══ Task material

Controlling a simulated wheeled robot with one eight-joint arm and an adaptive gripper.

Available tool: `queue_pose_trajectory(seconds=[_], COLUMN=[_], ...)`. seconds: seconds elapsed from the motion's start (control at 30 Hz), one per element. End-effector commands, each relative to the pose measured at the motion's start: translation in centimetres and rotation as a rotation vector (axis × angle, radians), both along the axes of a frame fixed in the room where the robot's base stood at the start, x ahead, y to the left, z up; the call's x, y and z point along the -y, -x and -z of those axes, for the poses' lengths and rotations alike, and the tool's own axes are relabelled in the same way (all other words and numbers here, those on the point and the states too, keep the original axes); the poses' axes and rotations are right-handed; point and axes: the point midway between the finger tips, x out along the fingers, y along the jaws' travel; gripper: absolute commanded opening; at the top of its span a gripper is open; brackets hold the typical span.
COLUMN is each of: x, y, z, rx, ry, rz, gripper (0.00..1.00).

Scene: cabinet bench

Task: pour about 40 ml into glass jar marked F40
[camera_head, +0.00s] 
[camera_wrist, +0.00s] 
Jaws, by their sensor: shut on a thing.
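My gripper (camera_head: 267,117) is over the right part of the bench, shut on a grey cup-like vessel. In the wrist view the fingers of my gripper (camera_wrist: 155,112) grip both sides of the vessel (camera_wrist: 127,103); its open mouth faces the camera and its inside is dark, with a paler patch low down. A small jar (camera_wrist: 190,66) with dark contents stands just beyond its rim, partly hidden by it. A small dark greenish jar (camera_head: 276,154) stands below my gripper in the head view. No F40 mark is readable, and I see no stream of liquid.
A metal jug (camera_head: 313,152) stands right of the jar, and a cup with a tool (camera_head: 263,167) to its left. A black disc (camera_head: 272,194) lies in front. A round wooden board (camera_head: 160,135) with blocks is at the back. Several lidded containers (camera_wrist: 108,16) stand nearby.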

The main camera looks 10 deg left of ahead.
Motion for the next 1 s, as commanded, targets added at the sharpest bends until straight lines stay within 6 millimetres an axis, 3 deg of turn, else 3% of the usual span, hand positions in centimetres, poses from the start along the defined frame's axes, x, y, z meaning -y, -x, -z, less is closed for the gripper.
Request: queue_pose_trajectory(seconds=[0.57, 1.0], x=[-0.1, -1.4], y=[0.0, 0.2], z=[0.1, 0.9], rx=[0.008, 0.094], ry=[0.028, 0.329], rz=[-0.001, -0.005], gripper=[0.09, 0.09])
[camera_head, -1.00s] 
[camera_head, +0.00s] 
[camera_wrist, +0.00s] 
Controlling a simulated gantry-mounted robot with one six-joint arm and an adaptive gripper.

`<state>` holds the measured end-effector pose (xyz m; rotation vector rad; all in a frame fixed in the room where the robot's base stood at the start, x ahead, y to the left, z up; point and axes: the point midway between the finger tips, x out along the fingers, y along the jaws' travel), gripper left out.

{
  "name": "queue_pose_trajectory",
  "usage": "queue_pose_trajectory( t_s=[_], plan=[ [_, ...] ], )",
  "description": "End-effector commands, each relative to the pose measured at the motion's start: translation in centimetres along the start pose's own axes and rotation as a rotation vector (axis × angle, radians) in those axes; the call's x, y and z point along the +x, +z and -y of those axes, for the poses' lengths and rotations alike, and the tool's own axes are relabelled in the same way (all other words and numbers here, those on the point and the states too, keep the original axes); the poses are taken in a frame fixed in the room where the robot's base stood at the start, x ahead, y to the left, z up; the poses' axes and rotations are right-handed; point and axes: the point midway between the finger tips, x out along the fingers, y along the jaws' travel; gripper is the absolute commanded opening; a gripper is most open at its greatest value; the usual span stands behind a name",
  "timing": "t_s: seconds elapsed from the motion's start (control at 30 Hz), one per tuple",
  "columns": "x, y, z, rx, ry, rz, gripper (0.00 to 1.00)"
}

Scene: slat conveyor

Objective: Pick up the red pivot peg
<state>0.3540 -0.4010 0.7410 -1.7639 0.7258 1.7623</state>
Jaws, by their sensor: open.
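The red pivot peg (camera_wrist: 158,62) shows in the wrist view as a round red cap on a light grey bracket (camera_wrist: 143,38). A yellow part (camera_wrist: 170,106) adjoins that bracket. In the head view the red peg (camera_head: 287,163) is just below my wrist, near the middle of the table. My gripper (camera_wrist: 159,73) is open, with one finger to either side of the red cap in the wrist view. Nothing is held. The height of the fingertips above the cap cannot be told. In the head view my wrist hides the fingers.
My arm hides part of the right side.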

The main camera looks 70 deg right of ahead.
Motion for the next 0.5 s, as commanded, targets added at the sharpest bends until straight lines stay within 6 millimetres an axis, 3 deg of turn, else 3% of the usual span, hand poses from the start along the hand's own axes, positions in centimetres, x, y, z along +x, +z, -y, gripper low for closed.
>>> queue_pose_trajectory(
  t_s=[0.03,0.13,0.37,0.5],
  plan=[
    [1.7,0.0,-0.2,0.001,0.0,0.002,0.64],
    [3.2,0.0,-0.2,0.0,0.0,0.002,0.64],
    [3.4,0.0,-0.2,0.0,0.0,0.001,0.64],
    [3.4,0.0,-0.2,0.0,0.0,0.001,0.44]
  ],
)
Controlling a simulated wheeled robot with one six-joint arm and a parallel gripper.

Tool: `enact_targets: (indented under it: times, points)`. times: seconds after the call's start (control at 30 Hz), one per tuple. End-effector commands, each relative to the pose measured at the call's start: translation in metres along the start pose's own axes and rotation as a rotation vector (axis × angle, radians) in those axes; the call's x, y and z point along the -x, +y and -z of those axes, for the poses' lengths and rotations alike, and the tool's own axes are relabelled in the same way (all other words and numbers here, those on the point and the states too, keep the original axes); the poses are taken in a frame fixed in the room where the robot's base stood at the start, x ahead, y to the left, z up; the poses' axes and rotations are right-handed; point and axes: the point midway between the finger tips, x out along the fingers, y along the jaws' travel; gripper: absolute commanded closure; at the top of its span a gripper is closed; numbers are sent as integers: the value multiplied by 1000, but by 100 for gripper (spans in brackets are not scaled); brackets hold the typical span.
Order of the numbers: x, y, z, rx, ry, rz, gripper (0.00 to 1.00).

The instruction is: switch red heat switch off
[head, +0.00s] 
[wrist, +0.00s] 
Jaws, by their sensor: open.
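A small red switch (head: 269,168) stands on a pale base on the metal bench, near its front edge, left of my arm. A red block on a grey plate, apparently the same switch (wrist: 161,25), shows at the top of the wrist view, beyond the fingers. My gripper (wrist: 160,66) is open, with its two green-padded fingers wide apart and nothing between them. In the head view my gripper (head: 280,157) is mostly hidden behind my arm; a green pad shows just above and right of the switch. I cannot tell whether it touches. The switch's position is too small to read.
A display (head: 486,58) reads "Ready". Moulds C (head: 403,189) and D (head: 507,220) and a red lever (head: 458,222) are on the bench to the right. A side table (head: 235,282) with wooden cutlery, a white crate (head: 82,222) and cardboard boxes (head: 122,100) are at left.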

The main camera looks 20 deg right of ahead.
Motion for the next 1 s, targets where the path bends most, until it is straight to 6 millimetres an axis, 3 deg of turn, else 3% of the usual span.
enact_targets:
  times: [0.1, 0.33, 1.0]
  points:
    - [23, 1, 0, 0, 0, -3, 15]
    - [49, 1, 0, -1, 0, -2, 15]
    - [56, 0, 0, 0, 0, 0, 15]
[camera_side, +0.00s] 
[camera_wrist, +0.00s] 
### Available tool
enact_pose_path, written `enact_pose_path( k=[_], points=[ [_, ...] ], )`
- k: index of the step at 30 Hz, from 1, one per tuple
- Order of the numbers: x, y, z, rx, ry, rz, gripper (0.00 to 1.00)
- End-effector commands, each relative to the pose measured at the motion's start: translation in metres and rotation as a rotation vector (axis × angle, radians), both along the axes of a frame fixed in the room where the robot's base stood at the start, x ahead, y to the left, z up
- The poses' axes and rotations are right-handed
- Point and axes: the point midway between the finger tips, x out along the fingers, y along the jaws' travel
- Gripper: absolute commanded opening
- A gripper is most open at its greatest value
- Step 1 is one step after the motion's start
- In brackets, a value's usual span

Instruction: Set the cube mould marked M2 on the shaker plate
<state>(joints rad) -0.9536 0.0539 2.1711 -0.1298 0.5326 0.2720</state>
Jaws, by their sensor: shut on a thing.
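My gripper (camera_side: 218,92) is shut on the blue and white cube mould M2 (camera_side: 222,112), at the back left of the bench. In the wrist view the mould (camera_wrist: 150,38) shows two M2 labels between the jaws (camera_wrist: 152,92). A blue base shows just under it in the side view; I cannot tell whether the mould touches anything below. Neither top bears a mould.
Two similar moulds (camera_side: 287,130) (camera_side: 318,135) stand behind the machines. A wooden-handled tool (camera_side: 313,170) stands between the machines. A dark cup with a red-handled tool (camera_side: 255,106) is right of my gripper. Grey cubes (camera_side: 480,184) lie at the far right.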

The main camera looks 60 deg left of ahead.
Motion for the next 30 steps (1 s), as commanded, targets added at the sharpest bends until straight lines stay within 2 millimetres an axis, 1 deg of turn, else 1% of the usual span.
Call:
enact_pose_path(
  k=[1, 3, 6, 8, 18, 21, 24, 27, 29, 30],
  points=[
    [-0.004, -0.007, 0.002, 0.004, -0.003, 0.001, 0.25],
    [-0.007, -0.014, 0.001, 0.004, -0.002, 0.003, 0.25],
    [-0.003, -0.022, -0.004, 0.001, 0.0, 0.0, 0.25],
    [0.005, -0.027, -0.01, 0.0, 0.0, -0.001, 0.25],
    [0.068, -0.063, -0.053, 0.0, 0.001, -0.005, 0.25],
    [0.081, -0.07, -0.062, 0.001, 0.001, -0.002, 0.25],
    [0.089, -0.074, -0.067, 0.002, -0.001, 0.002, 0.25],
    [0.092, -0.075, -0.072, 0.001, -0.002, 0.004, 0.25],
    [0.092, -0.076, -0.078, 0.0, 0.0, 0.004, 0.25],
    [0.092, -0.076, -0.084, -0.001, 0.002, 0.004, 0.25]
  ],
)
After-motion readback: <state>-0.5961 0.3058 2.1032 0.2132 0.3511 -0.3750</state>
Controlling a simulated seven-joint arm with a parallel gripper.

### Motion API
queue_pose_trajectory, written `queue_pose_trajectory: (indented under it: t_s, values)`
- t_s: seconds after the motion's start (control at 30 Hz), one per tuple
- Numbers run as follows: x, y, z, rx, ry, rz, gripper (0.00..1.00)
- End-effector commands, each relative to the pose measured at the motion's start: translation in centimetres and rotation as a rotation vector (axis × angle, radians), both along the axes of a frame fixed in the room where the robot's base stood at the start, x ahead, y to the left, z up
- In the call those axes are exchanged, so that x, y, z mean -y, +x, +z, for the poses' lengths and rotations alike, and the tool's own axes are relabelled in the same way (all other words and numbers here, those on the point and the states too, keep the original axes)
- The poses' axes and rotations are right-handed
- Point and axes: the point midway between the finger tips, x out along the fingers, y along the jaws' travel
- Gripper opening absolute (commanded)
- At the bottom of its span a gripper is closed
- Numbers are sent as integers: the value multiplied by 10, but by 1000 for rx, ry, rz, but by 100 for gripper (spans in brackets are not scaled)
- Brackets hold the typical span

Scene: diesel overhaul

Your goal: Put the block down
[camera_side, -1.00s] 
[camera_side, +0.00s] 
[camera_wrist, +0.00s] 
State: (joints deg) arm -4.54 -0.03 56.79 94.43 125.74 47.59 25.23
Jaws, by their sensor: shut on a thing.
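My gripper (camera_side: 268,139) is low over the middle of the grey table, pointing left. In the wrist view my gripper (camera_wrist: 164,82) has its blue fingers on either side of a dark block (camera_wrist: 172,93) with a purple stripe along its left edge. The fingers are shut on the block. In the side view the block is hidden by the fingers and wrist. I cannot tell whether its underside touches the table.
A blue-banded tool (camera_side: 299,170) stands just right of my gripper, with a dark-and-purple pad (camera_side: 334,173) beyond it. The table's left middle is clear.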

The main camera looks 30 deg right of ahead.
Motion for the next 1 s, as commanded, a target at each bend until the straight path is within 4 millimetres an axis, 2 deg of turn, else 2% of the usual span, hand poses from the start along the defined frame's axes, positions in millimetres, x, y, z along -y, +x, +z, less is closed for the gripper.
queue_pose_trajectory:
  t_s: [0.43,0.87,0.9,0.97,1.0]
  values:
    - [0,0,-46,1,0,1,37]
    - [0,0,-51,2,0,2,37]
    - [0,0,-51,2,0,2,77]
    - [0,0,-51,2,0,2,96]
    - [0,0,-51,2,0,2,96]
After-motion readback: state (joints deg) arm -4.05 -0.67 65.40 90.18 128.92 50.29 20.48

════

▸ Task to complete
Pick out all the lines with the word "Scene" in them and copy them.

▸ Worked answer
Scene: cabinet bench
Scene: slat conveyor
Scene: diesel overhaul

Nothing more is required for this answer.